GREEK workers shut down the country with a general strike yesterday as MPs debated giving in to new austerity demands from the country’s creditors.
The 24-hour strike by all major unions was called to coincide with a four-day debate on deeper job, pension and welfare cuts in return for bailout money pledged in 2015.
MPs will vote today on whether to accept the ultimatum or see bank bailout payments cut off.
An estimated 12,000 marched through the capital Athens against the latest raft of cuts.
“No to the new looting of salaries and pensions,” said civil servants’ union ADEDY.
Police trade unionists hung a giant banner off the side of Lycabettus Hill in the centre of Athens, with a slogan in German and Greek reading: “How much is the life of a Greek police officer worth?”

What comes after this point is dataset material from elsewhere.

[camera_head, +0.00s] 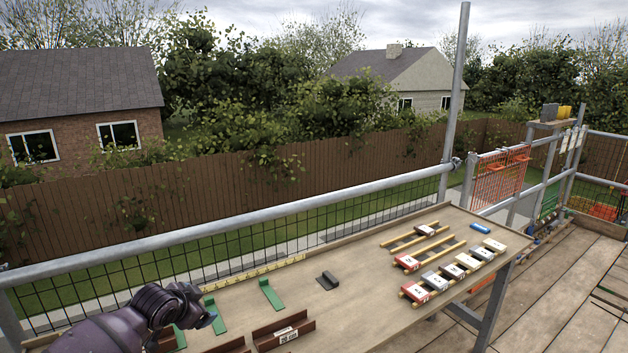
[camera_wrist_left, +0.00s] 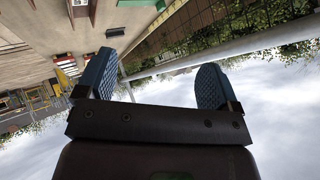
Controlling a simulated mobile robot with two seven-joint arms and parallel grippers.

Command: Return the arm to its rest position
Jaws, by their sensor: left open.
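My left arm comes in from the lower left of the head view, over the left end of the wooden table (camera_head: 385,310). My left gripper (camera_head: 212,320) is small and partly hidden there by its own wrist. In the left wrist view the two blue pads of the left gripper (camera_wrist_left: 155,88) stand wide apart with nothing between them. The wrist camera looks out past the table at the railing and sky, tilted over. My right gripper is in neither view.
Green brackets (camera_head: 271,294), brown angled pieces (camera_head: 283,333) and a dark block (camera_head: 328,280) lie near my left arm. Several labelled blocks (camera_head: 451,271) sit on wooden strips at the right. A metal railing (camera_head: 240,235) runs along the table's far side.

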“We want to send a decisive message to the government, the European Union and the International Monetary Fund that we will not let them cut up our lives,” said Communist trade union front Pame leader Alekos Perrakis.

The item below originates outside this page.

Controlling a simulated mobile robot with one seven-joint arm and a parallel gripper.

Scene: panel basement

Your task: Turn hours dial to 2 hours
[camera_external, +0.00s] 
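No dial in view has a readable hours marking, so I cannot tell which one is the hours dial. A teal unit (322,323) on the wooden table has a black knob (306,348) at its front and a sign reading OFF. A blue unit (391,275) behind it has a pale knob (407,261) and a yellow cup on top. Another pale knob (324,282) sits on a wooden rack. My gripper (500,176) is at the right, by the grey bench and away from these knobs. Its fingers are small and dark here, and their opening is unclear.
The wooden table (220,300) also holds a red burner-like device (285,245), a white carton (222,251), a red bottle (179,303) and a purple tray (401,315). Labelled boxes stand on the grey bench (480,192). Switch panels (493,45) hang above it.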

Demonstrators directed much of their anger towards Prime Minister Alexis Tsipras’s Syriza government, which was elected on a promise to oppose austerity but quickly capitulated.

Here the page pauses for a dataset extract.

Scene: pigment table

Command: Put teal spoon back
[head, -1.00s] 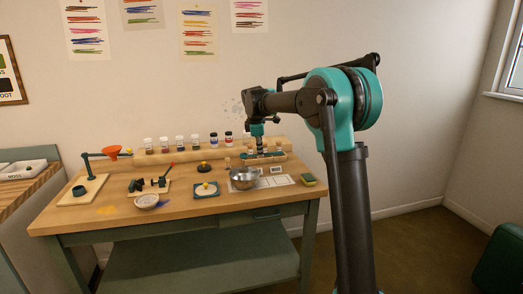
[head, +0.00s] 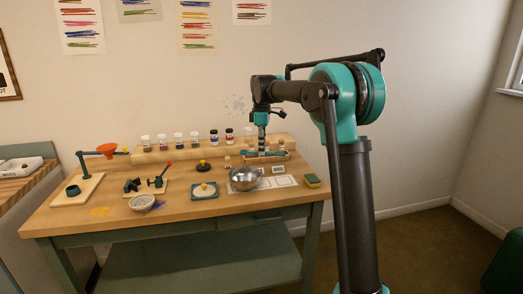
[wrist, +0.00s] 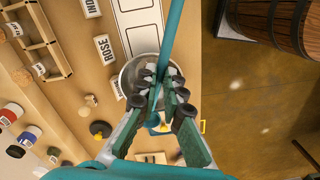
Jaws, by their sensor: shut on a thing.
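My gripper (wrist: 165,92) is shut on the teal spoon (wrist: 171,40), whose long thin handle runs from between the fingertips to the top edge of the wrist view. The spoon's far end is out of that view. The rack (wrist: 38,42) also shows at the upper left of the wrist view, with open compartments, apart from the spoon. A steel bowl (head: 244,180) stands in front of the rack; in the wrist view the bowl (wrist: 130,78) lies behind the fingers.
Several pigment jars (head: 195,138) stand along the back ledge. Name cards (wrist: 104,48) lie near the rack. The table's front edge is mostly clear.

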“They told us they would end austerity and tear apart the bailouts,” marcher Paraskevi Tsouparopoulou told Reuters. “Instead they brought us disaster.”
A small group of agents provocateurs broke away from the march to attack police with flares and petrol bombs, who responded with tear gas.
In his message to strikers Greek Communist Party (KKE) general secretary Dimitri Koutsouba said: “A class war is now in progress” and must be waged “every day” to “jump-start the motor of history.”
Most of the money given to Greece by its European Commission, European Central Bank and International Monetary Fund lenders has been used to pay off dodgy loans given to Greece by banks before the 2008 financial crash.
Most of that debt is now owned by other eurozone governments, so most of the “bailout” cash flows straight back out.